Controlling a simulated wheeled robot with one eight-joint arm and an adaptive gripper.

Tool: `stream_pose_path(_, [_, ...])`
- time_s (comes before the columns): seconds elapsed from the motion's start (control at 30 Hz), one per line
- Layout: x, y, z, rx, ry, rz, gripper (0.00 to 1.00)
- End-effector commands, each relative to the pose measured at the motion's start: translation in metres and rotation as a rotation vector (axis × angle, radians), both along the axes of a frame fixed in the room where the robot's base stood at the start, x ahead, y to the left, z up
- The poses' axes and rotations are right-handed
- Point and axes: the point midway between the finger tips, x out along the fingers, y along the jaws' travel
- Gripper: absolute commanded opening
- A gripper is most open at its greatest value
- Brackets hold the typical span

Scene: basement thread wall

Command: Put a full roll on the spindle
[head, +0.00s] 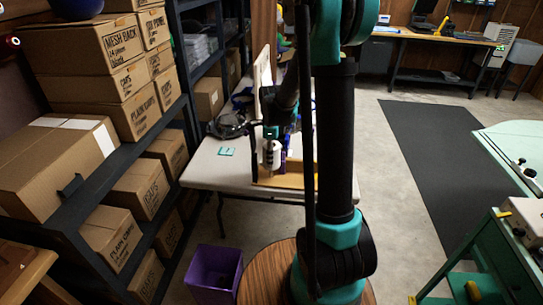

- - -

Task to complete:
Exactly those lines that run from the line holding "- End-effector commands, each" to the end of the listing above, both included, are to be reproduced, with pictures left out.

Expected output:
- End-effector commands, each relative to the pose measured at the motion's start: translation in metres and rotation as a rotation vector (axis × angle, radians), both along the axes of a frame fixed in the room where the robot's base stood at the start, x ahead, y to the left, z up
- The poses' axes and rotations are right-handed
- Point and axes: the point midway between the finger tips, x out along the fingers, y along the jaws' travel
- Gripper: absolute commanded opening
- A gripper is most open at its greatest value
- Brackets hold the typical span

Scene: basement thread wall

Command: Put a full roll on the spindle
[head, +0.00s] 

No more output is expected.